Article IV, r.6 provides that the shipper of dangerous goods is liable for all resulting damage or expenses where the carrier has not consented to the shipment with knowledge of its dangerous character. (Dangerous has the same meaning as at common law)

This applies even where the shipper is ignorant of the dangerous nature of the goods. In The Giannis NK, the House of Lords held that in such a case the general provision of Art. IV, r.3 – that shippers shall not be liable without fault – is displaced by the special provision of Art. IV, r.6 in the case of dangerous goods. (The speech of Lord Steyn gives a valuable insight into the use of travaux préparatoires and comparative materials in interpreting the Rules.)

Under Art. IV, r.6, goods that only cause delay to the carrier are not treated as dangerous. However, where the carriage or discharge of a specific cargo constitutes ‘violation of or non-compliance with some municipal law’ that specific cargo may be considered as dangerous (The Darya Radhe). 

The shipper will not, however, be liable if the carrier has failed to use due diligence to provide a seaworthy ship, as by failing to remove residues of previous cargoes from the tanks (The Fiona) or negligently loading containers of dangerous chemicals in an inadequately ventilated hold (The Kapitan Sakharov).
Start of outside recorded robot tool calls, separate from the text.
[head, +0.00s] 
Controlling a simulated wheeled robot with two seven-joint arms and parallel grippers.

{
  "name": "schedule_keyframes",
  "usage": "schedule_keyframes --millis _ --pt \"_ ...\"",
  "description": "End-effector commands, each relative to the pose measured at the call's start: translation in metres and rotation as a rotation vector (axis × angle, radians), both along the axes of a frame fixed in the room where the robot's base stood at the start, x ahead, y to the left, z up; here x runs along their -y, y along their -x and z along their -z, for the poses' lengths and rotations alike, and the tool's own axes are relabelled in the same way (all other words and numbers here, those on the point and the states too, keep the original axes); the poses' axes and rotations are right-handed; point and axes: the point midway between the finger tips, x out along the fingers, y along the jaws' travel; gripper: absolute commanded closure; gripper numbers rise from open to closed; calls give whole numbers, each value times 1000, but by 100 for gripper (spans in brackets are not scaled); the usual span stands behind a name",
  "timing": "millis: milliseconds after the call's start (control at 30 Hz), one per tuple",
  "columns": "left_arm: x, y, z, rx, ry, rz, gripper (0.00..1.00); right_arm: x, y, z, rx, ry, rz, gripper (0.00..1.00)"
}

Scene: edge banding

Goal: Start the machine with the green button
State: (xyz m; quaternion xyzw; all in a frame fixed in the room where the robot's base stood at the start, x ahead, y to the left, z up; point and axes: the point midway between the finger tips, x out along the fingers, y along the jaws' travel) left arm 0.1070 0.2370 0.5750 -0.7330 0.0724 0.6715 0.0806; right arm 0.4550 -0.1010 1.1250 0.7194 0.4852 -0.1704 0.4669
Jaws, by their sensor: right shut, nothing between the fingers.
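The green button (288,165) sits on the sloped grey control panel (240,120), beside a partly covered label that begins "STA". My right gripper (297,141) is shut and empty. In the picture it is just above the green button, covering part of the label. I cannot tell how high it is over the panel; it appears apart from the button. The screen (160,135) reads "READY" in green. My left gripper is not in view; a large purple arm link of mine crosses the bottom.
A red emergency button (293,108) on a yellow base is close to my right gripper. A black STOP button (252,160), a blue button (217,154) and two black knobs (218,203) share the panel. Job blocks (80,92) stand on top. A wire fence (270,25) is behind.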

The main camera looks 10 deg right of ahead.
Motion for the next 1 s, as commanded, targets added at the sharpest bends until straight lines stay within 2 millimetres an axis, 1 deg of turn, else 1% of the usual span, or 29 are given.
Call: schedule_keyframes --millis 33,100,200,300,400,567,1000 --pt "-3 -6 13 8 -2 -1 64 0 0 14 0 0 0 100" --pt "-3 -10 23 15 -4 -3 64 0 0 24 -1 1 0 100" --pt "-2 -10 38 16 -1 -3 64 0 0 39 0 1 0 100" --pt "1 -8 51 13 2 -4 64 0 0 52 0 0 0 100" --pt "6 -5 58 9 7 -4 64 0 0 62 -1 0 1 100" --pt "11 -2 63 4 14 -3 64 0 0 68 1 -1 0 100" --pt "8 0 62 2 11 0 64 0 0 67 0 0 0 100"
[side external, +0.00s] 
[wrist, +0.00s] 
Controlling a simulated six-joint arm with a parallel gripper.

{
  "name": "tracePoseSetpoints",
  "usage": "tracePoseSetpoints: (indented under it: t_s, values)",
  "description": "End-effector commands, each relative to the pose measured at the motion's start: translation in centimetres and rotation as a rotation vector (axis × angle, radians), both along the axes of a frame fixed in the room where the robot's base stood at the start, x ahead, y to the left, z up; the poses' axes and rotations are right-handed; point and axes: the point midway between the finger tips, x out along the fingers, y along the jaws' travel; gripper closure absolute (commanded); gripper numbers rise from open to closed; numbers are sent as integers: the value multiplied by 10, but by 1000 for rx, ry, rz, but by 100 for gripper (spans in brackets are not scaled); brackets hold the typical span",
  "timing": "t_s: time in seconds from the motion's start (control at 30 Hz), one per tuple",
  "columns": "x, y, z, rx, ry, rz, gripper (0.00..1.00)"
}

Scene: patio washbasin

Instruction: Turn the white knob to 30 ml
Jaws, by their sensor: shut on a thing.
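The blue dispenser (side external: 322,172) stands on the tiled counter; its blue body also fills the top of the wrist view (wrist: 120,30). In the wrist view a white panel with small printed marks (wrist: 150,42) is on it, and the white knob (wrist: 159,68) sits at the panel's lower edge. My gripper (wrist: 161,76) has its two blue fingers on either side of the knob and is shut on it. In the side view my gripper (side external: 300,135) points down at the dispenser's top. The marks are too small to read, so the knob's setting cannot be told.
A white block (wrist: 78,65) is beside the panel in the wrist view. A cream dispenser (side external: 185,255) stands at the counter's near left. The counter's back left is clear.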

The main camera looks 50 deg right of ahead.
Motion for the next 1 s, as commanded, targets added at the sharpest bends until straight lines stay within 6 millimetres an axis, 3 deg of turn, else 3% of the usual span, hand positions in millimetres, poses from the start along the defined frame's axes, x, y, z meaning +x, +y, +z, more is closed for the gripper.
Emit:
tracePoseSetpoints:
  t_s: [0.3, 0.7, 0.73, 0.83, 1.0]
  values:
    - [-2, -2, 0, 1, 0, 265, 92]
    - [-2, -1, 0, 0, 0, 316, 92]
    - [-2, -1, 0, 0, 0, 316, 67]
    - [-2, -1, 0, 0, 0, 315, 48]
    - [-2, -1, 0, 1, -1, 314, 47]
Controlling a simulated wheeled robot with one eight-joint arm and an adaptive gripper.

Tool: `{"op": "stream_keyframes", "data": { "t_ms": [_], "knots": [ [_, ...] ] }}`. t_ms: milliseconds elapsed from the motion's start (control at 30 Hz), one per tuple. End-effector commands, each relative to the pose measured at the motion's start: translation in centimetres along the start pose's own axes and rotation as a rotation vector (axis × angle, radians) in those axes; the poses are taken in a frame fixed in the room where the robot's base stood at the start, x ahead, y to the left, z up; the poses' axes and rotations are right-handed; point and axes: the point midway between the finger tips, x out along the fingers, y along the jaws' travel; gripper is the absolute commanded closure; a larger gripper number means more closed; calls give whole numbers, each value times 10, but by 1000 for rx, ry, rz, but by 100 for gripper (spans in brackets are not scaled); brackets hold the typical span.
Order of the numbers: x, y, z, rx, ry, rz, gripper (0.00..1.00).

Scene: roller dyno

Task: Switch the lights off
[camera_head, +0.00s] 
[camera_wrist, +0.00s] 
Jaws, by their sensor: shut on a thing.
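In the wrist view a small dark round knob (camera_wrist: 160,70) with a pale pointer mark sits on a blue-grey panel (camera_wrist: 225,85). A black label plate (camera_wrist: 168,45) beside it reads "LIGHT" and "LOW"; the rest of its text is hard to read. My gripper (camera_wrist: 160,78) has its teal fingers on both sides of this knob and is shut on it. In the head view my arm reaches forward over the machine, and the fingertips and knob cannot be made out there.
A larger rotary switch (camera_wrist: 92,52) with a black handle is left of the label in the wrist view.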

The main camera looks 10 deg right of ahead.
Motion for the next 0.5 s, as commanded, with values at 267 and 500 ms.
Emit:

In Art. 13 of the Hamburg Rules, it is expressly stated that the shipper’s duty is to inform the carrier of the dangerous nature of goods of which the carrier ought not reasonably to be aware. By comparison, under the Hague and Hague-Visby Rules this strict duty is inferred. Under the Hamburg Rules, the consequences arising from the shipper’s failure to comply with this duty are very similar to those in the Hague and Hague-Visby Rules. Unlike the other conventions, the Rotterdam Rules give a description of ‘dangerous goods’: goods which by their nature or character are, or reasonably appear likely to become, a danger to persons, property or to the environment. The reference to environment is also a novelty. Similar to Art. 13 of the Hamburg Rules, Art. 32 of the Rotterdam Rules, which deals with dangerous goods, also expressly imposes on the shipper a strict duty.